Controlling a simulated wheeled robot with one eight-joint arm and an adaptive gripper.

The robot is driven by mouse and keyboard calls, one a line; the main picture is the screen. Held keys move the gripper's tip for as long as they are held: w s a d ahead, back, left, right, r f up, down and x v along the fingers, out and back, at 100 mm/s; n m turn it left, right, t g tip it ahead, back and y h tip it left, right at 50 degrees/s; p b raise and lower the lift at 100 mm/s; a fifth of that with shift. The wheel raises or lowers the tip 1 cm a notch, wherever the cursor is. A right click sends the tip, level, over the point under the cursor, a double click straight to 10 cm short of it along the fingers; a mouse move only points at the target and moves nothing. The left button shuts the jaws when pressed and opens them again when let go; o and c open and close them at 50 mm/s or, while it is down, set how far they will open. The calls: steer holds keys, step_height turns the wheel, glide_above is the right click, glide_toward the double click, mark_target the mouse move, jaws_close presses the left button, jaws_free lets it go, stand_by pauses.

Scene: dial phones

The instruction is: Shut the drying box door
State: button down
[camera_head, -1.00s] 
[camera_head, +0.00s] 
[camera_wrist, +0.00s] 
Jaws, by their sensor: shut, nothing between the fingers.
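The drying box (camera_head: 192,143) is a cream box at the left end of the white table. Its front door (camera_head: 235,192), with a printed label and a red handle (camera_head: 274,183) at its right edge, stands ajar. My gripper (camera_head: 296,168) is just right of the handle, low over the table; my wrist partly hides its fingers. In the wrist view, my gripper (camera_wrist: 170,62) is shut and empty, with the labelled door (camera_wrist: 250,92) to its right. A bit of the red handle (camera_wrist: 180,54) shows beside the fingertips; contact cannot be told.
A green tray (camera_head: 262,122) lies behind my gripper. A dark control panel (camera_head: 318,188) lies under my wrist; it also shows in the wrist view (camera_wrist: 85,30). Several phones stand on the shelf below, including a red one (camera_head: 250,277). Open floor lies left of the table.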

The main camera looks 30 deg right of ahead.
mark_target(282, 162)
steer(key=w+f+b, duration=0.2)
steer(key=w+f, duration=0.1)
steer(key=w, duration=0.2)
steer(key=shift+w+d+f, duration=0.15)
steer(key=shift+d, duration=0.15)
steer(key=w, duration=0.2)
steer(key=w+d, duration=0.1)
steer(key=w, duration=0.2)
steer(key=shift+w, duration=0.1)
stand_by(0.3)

...

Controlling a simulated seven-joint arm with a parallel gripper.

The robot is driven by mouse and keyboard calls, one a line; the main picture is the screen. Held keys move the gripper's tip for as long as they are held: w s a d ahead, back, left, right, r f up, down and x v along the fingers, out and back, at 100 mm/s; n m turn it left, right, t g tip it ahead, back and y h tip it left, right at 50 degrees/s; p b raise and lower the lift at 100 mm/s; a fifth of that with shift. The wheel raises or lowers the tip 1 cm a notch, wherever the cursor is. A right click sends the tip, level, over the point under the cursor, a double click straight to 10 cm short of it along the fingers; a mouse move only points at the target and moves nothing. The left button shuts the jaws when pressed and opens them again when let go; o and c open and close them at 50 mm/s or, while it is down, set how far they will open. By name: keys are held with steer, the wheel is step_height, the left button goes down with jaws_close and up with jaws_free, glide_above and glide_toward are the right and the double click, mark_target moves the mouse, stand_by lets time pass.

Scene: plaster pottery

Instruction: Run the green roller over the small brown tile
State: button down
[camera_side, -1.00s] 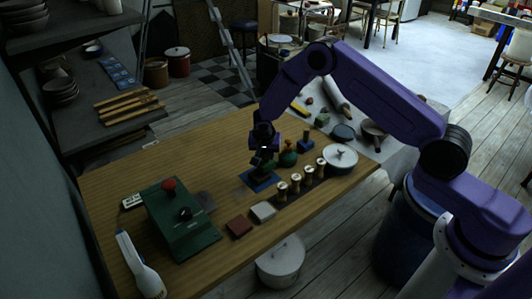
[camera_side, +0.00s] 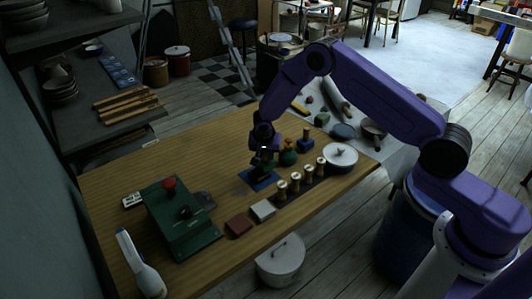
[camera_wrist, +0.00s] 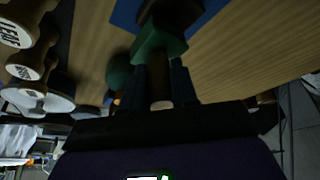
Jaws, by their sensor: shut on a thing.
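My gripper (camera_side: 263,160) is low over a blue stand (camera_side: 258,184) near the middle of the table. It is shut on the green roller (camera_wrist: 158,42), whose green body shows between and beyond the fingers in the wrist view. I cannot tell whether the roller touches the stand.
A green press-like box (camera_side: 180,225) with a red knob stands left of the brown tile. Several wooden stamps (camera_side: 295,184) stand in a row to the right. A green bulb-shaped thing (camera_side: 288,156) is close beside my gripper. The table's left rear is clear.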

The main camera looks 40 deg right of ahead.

§ **What is required**: Only the lines from the one holding "[camera_side, +0.00s]" to the one holding "The main camera looks 40 deg right of ahead." should be returned, both included and exactly as written, with no pictures.

§ **Result of this exercise**:
[camera_side, +0.00s] 
[camera_wrist, +0.00s] 
Jaws, by their sensor: shut on a thing.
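My gripper (camera_side: 263,160) is low over a blue stand (camera_side: 258,184) near the middle of the table. It is shut on the green roller (camera_wrist: 158,42), whose green body shows between and beyond the fingers in the wrist view. I cannot tell whether the roller touches the stand.
A green press-like box (camera_side: 180,225) with a red knob stands left of the brown tile. Several wooden stamps (camera_side: 295,184) stand in a row to the right. A green bulb-shaped thing (camera_side: 288,156) is close beside my gripper. The table's left rear is clear.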

The main camera looks 40 deg right of ahead.

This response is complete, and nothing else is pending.